O Concorrente

16 junho 2011
Se eu fosse um sargento e o tal Steve E. Souza, um recruta, faria o desgraçado fazer mil reflexões com apenas uma mão sob sol escaldante. Ta bem, ta bem, me desculpe o desabafo, mas acho que o sujeito merece esse castigo, afinal de contas ele destruiu a melhor das cinco histórias escritas por de Richard Bachman – leia-se Stephen King - quando fez a adaptação para o cinema.
Pois é, coube ao notório desconhecido Steve E. Souza adaptar o roteiro do livro “O Concorrente” para as telas. E deu no que deu, um verdadeiro desastre chamado “O Sobrevivente”, tendo no papel principal o brucutu Arnaold Schwarzenegger, antes de ter decidido se aventurar na carreira política.
E o que dói no meu coração é saber que a história de Bachman tinha tudo para se transformar num filme de ficção cientifica primoroso.
“O Concorrente” é fantástico e não é a toa que o próprio Stephen King o considera o melhor dos cinco livros escritos pelo seu alter ego Richard Bachman.

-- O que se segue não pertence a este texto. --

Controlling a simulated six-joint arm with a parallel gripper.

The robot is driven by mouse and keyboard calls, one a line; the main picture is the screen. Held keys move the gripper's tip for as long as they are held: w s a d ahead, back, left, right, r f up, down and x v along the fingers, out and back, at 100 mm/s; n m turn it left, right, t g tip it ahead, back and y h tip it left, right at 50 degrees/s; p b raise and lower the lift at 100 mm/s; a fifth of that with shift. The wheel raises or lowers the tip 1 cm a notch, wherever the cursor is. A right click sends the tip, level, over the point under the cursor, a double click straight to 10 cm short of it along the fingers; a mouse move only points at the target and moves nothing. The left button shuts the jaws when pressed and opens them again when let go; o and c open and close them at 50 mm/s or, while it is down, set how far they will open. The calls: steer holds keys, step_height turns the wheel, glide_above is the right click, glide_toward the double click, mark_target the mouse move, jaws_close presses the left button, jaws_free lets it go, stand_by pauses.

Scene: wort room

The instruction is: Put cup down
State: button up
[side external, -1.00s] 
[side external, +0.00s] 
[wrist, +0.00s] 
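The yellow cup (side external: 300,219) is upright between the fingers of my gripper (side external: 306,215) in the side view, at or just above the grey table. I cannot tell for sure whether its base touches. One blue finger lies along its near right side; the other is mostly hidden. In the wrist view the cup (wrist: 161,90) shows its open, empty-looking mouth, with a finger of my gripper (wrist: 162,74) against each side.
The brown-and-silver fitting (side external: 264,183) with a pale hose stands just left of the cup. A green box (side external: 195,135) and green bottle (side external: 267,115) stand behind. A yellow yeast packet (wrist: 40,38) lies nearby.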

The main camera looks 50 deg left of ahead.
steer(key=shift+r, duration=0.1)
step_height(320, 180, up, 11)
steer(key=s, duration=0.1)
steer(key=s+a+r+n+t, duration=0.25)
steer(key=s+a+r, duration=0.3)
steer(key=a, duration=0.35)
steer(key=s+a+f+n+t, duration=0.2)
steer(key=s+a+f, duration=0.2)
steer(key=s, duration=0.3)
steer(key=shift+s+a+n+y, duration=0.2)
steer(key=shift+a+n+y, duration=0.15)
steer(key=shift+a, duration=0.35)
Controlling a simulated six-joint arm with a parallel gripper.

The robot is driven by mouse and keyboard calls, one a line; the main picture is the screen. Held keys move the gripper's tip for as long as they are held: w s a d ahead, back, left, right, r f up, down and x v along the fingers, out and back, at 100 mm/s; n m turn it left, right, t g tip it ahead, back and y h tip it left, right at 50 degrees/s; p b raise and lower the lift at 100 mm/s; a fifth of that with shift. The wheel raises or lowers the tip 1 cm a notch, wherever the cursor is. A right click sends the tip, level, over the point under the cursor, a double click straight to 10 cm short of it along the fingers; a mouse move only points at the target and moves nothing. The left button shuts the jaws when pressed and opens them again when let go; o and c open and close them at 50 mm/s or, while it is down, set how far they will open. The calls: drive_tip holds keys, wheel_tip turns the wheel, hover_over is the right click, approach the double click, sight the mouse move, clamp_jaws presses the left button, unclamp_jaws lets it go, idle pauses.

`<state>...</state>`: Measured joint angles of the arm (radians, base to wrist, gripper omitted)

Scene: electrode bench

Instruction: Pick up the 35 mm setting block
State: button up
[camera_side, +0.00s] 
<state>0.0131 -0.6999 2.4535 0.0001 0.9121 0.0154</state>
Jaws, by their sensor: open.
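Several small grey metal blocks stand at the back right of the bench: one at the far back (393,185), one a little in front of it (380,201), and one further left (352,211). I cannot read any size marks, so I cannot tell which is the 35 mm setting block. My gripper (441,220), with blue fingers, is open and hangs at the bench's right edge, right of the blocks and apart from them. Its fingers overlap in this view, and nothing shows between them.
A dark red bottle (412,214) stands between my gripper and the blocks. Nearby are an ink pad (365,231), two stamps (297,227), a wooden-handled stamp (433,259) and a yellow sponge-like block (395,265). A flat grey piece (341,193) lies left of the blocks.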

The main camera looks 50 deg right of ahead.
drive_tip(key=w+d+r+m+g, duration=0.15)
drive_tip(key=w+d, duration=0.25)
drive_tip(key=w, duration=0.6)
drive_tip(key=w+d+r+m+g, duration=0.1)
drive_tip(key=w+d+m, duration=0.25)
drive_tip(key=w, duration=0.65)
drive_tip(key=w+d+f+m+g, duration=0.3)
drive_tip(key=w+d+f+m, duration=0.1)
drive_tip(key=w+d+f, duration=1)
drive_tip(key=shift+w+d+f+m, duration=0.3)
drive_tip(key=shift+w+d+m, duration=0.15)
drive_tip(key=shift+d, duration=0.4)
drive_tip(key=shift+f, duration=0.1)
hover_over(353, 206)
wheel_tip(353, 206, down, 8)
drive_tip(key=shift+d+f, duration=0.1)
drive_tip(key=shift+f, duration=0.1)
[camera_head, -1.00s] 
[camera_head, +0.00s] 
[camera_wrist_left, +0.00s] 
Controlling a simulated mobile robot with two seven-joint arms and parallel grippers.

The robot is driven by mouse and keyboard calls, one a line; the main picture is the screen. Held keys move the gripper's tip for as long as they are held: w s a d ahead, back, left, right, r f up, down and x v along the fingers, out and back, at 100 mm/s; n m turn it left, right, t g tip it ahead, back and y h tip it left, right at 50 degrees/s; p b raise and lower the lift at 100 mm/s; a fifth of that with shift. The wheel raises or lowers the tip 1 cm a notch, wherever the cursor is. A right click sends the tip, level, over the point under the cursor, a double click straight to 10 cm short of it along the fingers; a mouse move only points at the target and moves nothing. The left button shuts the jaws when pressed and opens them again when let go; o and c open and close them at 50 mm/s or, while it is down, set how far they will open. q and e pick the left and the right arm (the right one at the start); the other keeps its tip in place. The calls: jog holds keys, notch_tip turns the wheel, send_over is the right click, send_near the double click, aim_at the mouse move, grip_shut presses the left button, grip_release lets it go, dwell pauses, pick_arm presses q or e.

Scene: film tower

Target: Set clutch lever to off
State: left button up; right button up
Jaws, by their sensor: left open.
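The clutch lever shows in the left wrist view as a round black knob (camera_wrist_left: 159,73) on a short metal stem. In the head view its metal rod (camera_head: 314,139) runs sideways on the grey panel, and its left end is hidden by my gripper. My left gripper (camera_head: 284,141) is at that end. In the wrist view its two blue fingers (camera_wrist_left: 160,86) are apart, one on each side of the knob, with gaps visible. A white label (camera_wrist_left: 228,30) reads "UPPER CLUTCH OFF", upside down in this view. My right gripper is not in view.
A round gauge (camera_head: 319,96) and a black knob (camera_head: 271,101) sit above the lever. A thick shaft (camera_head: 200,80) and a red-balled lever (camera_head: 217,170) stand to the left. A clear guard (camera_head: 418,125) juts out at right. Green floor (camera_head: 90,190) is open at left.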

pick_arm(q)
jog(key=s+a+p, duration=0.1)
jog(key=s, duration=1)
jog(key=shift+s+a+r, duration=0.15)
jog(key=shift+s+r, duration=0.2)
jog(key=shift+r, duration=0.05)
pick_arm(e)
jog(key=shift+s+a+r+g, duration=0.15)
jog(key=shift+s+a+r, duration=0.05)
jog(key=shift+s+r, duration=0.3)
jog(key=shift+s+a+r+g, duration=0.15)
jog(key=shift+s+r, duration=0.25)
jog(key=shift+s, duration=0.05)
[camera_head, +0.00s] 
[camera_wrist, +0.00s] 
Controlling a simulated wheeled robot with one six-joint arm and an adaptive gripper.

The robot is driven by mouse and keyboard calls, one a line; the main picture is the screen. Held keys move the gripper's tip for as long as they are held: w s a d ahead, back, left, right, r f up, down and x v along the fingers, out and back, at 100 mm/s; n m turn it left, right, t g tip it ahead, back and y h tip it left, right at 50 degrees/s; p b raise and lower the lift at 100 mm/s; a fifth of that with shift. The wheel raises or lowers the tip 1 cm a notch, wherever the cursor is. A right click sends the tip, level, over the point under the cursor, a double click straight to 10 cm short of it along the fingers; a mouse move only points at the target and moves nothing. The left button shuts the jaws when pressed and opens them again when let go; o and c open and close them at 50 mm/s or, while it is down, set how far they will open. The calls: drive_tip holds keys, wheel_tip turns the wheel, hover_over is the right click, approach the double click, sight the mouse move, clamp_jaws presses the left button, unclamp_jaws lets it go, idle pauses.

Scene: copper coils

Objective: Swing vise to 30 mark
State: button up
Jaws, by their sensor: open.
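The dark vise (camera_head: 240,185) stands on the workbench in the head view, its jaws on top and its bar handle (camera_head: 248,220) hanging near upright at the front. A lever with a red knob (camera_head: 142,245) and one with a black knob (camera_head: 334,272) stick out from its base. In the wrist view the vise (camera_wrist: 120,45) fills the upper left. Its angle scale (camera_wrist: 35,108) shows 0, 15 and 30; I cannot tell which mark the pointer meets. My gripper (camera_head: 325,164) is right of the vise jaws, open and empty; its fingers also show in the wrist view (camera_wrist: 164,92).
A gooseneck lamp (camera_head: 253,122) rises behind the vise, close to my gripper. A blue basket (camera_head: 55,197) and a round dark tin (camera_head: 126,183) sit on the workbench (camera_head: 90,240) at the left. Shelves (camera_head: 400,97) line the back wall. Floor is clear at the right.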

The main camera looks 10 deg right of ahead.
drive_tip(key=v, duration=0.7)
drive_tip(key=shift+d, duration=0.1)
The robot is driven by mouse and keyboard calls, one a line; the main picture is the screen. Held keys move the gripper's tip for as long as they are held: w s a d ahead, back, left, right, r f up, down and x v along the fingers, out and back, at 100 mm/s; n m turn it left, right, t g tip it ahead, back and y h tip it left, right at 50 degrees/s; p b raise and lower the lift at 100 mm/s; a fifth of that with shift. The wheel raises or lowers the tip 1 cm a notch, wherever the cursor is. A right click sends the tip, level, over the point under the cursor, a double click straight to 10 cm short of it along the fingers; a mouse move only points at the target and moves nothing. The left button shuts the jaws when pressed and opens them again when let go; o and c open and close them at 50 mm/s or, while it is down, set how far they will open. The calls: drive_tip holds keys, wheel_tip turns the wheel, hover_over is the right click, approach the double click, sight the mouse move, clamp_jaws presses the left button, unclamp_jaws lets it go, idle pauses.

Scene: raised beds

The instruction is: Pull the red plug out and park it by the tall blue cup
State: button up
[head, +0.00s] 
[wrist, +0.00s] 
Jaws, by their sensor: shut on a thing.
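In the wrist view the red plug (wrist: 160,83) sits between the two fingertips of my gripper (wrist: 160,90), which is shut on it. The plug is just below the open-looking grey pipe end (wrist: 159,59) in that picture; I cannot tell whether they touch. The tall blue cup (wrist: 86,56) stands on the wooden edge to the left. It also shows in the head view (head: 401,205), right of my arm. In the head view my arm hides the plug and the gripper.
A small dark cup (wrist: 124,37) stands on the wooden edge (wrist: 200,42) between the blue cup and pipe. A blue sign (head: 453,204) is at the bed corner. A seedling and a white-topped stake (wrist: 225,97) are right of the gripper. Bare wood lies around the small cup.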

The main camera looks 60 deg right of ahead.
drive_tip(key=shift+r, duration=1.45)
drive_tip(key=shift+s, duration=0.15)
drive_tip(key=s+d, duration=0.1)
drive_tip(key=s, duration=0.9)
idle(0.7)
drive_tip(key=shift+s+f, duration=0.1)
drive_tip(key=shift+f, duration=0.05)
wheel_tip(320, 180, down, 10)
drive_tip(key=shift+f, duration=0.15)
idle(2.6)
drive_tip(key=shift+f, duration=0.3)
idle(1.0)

Utilizando-se de uma narrativa extremamente vigorosa e realista, Bachman, transporta o leitor para um mundo futurista, em 2025, dominado pelos meios de comunicação onde a televisão é a grande vedete. Ela invade os lares americanos saciando o desejo de sangue dos telespectadores através de uma rede de TV especialista em promover jogos onde o vencedor ganha como prêmio a vida e o perdedor, a morte. A impressão que temos, ao ler o livro, é que estamos retrocedendo à Roma dos gladiadores, mas à uma Roma do futuro.
A Co-Op City, empresa que domina os canais de televisão em 2025 leva ao ar vários reality shows, cada um mais bizarro do que o outro, entre os quais, um que se chama “Esteira para a Grana”, onde os concorrentes devem correr sob uma esteira – semelhante aquelas encontradas em  academias – enquanto respondem à perguntas de um apresentador. Detalhe obrigatório: os participantes devem ter obrigatoriamente graves problemas cardíacos ou respiratórios. É declarado vencedor aquele que não morrer durante a prova. Outros jogos extravagantes são “Cave a sua sepultura”, “Quanto calor você agüenta”, “Nade nos crocodilos”, “Corra para as suas armas” e o “Foragido”.
Ainda neste mundo bizarro criado por Bachman, os entorpecentes são vendidos em máquinas automáticas e o ar puro é privilégio de poucos já que é comercializado por valores altíssimos.
É neste contexto estranho repleto de bizarrice dominado por uma empresa de  TV mais bizarra ainda, onde a sua arena mortal é o combustível para aumentar a audiência, que o personagem Bem Richards luta para salvar a vida de sua filha.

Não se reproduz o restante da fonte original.